Re: [RFC PATCH 0/5] mm: Select victim memcg using BPF_OOM_POLICY

From: Alexei Starovoitov
Date: Thu Jul 27 2023 - 11:57:20 EST


On Thu, Jul 27, 2023 at 4:45 AM Alan Maguire <alan.maguire@xxxxxxxxxx> wrote:
>
> On 27/07/2023 08:36, Chuyi Zhou wrote:
> > This patchset tries to add a new bpf prog type and use it to select
> > a victim memcg when global OOM is invoked. The mainly motivation is
> > the need to customizable OOM victim selection functionality so that
> > we can protect more important app from OOM killer.
> >
>
> It's a nice use case, but at a high level, the approach pursued here
> is, as I understand it, discouraged for new BPF program development.
> Specifically, adding a new BPF program type with semantics like this
> is not preferred. Instead, can you look at using something like
>
> - using "fmod_ret" instead of a new program type
> - use BPF kfuncs instead of helpers.
> - add selftests in tools/testing/selftests/bpf not samples.

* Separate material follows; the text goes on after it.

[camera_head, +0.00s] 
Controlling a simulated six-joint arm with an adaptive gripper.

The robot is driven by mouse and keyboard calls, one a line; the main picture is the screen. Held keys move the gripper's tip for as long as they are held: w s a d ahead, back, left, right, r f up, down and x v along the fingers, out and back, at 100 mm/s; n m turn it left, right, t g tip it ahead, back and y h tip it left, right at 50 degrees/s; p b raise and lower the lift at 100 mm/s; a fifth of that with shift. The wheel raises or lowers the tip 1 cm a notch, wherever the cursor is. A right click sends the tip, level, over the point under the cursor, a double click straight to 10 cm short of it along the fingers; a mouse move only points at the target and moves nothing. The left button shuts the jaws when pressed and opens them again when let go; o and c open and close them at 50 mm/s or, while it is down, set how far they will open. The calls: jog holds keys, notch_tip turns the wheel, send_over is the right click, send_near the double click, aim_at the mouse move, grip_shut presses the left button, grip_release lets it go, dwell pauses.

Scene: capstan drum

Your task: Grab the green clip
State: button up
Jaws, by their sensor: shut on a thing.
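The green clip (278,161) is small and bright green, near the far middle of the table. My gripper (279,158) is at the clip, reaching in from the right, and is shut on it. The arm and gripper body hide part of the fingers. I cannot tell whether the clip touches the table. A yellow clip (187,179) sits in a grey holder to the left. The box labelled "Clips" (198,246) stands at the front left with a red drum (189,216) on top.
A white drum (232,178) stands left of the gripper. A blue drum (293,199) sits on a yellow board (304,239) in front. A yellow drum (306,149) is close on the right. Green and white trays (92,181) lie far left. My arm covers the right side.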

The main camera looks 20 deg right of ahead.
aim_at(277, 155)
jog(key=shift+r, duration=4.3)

+1 to what Alan said above and below.

Also as Michal said there needs to be a design doc with pros and cons.
We see far too often that people attempt to use BPF in places where it
shouldn't be.
If programmability is not strictly necessary then BPF is not a good fit.

> There's some examples of how solutions have evolved from the traditional
> approach (adding a new program type, helpers etc) to using kfuncs etc on
> this list - for example HID-BPF and the BPF scheduler series - which
> should help orient you. There are presentations from Linux Plumbers 2022
> that walk through some of this too.
>
> Judging by the sample program example, all you should need here is a way
> to override the return value of bpf_oom_set_policy() - a noinline
> function that by default returns a no-op. It can then be overridden by
> an "fmod_ret" BPF program.
>
> One thing you lose is cgroup specificity at BPF attach time, but you can
> always add predicates based on the cgroup to your BPF program if needed.
>
> Alan
>
> > Chuyi Zhou (5):
> > bpf: Introduce BPF_PROG_TYPE_OOM_POLICY
> > mm: Select victim memcg using bpf prog
> > libbpf, bpftool: Support BPF_PROG_TYPE_OOM_POLICY
> > bpf: Add a new bpf helper to get cgroup ino
> > bpf: Sample BPF program to set oom policy
> >
> > include/linux/bpf_oom.h | 22 ++++
> > include/linux/bpf_types.h | 2 +
> > include/linux/memcontrol.h | 6 ++
> > include/uapi/linux/bpf.h | 21 ++++
> > kernel/bpf/core.c | 1 +
> > kernel/bpf/helpers.c | 17 +++
> > kernel/bpf/syscall.c | 10 ++
> > mm/memcontrol.c | 50 +++++++++
> > mm/oom_kill.c | 185 +++++++++++++++++++++++++++++++++
> > samples/bpf/Makefile | 3 +
> > samples/bpf/oom_kern.c | 42 ++++++++
> > samples/bpf/oom_user.c | 128 +++++++++++++++++++++++
> > tools/bpf/bpftool/common.c | 1 +
> > tools/include/uapi/linux/bpf.h | 21 ++++
> > tools/lib/bpf/libbpf.c | 3 +
> > tools/lib/bpf/libbpf_probes.c | 2 +
> > 16 files changed, 514 insertions(+)
> > create mode 100644 include/linux/bpf_oom.h
> > create mode 100644 samples/bpf/oom_kern.c
> > create mode 100644 samples/bpf/oom_user.c
> >